# TASK DETAILS
Transcribe the records that follow. Keep every word exactly, and drop the pictures.

# TASK INPUTS
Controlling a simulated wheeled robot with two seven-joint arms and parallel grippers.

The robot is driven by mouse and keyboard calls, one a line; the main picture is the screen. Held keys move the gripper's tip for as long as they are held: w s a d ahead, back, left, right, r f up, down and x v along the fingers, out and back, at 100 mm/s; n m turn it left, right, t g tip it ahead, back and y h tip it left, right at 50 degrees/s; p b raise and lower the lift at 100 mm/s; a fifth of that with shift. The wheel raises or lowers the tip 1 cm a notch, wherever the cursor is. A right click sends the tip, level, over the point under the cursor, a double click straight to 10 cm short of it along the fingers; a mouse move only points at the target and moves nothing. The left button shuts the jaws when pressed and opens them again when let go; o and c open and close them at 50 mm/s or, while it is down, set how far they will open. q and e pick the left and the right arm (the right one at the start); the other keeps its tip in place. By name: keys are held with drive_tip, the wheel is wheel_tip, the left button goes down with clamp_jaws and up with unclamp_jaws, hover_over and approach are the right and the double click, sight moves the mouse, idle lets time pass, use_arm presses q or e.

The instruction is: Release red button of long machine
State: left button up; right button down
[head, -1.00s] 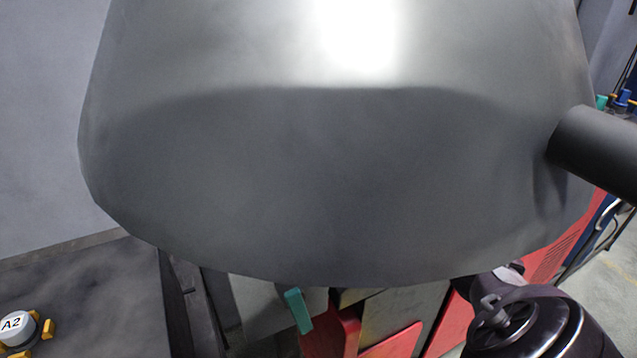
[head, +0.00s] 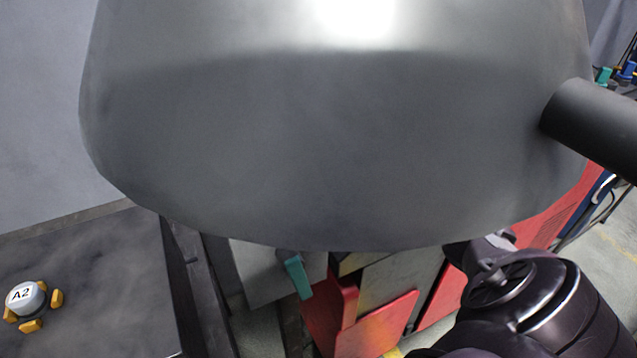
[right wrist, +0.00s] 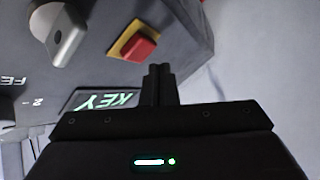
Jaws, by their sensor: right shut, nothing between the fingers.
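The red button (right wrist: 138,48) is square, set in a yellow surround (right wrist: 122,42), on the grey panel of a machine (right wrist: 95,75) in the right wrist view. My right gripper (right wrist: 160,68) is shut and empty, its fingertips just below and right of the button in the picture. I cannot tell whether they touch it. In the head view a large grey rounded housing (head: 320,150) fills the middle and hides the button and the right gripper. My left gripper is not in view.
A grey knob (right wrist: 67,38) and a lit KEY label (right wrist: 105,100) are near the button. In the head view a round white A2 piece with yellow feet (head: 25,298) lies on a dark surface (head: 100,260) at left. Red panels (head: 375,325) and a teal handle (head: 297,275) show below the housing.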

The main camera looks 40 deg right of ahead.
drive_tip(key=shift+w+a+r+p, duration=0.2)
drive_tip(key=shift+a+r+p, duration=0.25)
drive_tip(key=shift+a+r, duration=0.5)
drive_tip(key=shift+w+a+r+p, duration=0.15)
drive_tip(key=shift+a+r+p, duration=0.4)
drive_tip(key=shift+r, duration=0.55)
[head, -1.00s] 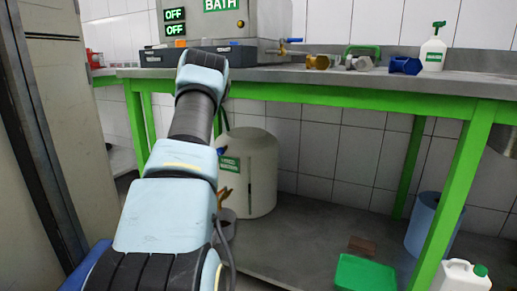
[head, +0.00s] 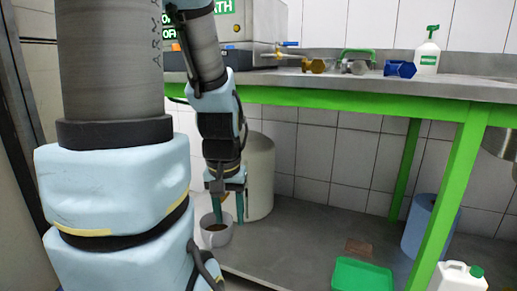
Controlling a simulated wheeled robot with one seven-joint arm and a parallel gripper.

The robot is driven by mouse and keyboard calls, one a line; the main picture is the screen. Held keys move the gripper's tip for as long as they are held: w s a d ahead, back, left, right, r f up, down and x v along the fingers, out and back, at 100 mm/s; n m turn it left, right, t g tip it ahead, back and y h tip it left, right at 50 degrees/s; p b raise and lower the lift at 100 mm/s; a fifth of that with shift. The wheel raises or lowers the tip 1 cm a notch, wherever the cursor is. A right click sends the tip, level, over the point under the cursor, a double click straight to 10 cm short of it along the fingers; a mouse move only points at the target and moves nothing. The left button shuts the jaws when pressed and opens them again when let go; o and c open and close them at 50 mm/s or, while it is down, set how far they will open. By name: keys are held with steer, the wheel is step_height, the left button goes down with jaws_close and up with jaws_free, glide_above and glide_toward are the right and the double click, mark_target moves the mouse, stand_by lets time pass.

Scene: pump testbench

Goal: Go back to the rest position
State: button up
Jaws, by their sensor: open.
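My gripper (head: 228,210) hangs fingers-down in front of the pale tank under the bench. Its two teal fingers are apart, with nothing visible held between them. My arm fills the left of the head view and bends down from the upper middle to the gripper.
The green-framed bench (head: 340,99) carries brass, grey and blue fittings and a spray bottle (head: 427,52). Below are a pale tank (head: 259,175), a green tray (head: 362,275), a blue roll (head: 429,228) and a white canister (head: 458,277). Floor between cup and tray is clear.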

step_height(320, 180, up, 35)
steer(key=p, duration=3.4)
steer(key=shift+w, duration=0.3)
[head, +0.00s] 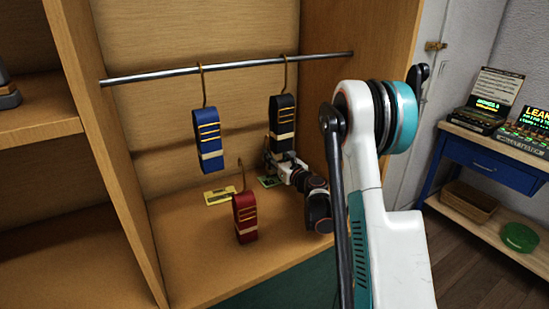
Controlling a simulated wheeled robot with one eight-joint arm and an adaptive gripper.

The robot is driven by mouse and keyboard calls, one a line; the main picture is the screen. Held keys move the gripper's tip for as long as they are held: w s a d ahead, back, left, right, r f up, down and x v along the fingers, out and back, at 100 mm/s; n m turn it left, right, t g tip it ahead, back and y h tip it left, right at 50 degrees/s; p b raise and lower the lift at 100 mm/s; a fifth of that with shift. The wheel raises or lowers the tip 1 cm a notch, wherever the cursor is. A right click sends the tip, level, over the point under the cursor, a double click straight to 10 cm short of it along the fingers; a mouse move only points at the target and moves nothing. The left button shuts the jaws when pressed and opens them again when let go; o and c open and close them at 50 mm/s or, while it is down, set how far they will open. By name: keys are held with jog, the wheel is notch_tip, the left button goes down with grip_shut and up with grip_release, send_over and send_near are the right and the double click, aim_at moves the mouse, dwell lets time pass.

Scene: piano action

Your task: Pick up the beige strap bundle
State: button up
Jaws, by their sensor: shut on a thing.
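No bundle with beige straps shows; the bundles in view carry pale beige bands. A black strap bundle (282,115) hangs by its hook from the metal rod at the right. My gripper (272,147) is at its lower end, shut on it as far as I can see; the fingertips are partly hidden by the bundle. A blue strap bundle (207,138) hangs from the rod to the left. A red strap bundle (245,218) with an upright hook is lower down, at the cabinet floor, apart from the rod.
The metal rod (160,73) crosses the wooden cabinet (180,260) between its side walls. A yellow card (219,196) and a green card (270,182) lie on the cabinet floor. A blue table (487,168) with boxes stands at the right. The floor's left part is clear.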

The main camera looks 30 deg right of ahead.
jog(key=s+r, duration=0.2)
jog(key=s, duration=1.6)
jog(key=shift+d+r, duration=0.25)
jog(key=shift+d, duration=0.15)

# OUTPUT FOR THIS EXERCISE
Controlling a simulated wheeled robot with two seven-joint arms and parallel grippers.

The robot is driven by mouse and keyboard calls, one a line; the main picture is the screen. Held keys move the gripper's tip for as long as they are held: w s a d ahead, back, left, right, r f up, down and x v along the fingers, out and back, at 100 mm/s; n m turn it left, right, t g tip it ahead, back and y h tip it left, right at 50 degrees/s; p b raise and lower the lift at 100 mm/s; a fifth of that with shift. The wheel raises or lowers the tip 1 cm a notch, wherever the cursor is. A right click sends the tip, level, over the point under the cursor, a double click straight to 10 cm short of it along the fingers; a mouse move only points at the target and moves nothing. The left button shuts the jaws when pressed and opens them again when let go; o and c open and close them at 50 mm/s or, while it is down, set how far they will open. q and e pick the left and the right arm (the right one at the start); the other keeps its tip in place. By name: keys are held with drive_tip, the wheel is wheel_tip, the left button goes down with clamp_jaws and up with unclamp_jaws, hover_over and approach are the right and the double click, sight moves the mouse, idle lets time pass, use_arm presses q or e.

The instruction is: Release red button of long machine
State: left button up; right button down
[head, -1.00s] 
[head, +0.00s] 
[right wrist, +0.00s] 
Jaws, by their sensor: right shut, nothing between the fingers.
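The red button (right wrist: 138,48) is square, set in a yellow surround (right wrist: 122,42), on the grey panel of a machine (right wrist: 95,75) in the right wrist view. My right gripper (right wrist: 160,68) is shut and empty, its fingertips just below and right of the button in the picture. I cannot tell whether they touch it. In the head view a large grey rounded housing (head: 320,150) fills the middle and hides the button and the right gripper. My left gripper is not in view.
A grey knob (right wrist: 67,38) and a lit KEY label (right wrist: 105,100) are near the button. In the head view a round white A2 piece with yellow feet (head: 25,298) lies on a dark surface (head: 100,260) at left. Red panels (head: 375,325) and a teal handle (head: 297,275) show below the housing.

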The main camera looks 40 deg right of ahead.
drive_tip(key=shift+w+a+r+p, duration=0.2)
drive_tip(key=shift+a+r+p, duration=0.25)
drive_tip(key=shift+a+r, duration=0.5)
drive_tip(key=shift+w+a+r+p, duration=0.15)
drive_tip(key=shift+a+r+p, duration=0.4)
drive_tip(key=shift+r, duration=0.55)
[head, -1.00s] 
[head, +0.00s] 
Controlling a simulated wheeled robot with one seven-joint arm and a parallel gripper.

The robot is driven by mouse and keyboard calls, one a line; the main picture is the screen. Held keys move the gripper's tip for as long as they are held: w s a d ahead, back, left, right, r f up, down and x v along the fingers, out and back, at 100 mm/s; n m turn it left, right, t g tip it ahead, back and y h tip it left, right at 50 degrees/s; p b raise and lower the lift at 100 mm/s; a fifth of that with shift. The wheel raises or lowers the tip 1 cm a notch, wherever the cursor is. A right click sends the tip, level, over the point under the cursor, a double click straight to 10 cm short of it along the fingers; a mouse move only points at the target and moves nothing. The left button shuts the jaws when pressed and opens them again when let go; o and c open and close them at 50 mm/s or, while it is down, set how far they will open. By name: keys are held with steer, the wheel is step_height, the left button goes down with jaws_close and up with jaws_free, glide_above and glide_toward are the right and the double click, mark_target moves the mouse, stand_by lets time pass.

Scene: pump testbench

Goal: Go back to the rest position
State: button up
Jaws, by their sensor: open.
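My gripper (head: 228,210) hangs fingers-down in front of the pale tank under the bench. Its two teal fingers are apart, with nothing visible held between them. My arm fills the left of the head view and bends down from the upper middle to the gripper.
The green-framed bench (head: 340,99) carries brass, grey and blue fittings and a spray bottle (head: 427,52). Below are a pale tank (head: 259,175), a green tray (head: 362,275), a blue roll (head: 429,228) and a white canister (head: 458,277). Floor between cup and tray is clear.

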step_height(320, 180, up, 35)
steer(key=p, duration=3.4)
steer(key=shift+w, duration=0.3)
[head, +0.00s] 
Controlling a simulated wheeled robot with one eight-joint arm and an adaptive gripper.

The robot is driven by mouse and keyboard calls, one a line; the main picture is the screen. Held keys move the gripper's tip for as long as they are held: w s a d ahead, back, left, right, r f up, down and x v along the fingers, out and back, at 100 mm/s; n m turn it left, right, t g tip it ahead, back and y h tip it left, right at 50 degrees/s; p b raise and lower the lift at 100 mm/s; a fifth of that with shift. The wheel raises or lowers the tip 1 cm a notch, wherever the cursor is. A right click sends the tip, level, over the point under the cursor, a double click straight to 10 cm short of it along the fingers; a mouse move only points at the target and moves nothing. The left button shuts the jaws when pressed and opens them again when let go; o and c open and close them at 50 mm/s or, while it is down, set how far they will open. By name: keys are held with jog, the wheel is notch_tip, the left button goes down with grip_shut and up with grip_release, send_over and send_near are the right and the double click, aim_at moves the mouse, dwell lets time pass.

Scene: piano action

Your task: Pick up the beige strap bundle
State: button up
Jaws, by their sensor: shut on a thing.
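No bundle with beige straps shows; the bundles in view carry pale beige bands. A black strap bundle (282,115) hangs by its hook from the metal rod at the right. My gripper (272,147) is at its lower end, shut on it as far as I can see; the fingertips are partly hidden by the bundle. A blue strap bundle (207,138) hangs from the rod to the left. A red strap bundle (245,218) with an upright hook is lower down, at the cabinet floor, apart from the rod.
The metal rod (160,73) crosses the wooden cabinet (180,260) between its side walls. A yellow card (219,196) and a green card (270,182) lie on the cabinet floor. A blue table (487,168) with boxes stands at the right. The floor's left part is clear.

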The main camera looks 30 deg right of ahead.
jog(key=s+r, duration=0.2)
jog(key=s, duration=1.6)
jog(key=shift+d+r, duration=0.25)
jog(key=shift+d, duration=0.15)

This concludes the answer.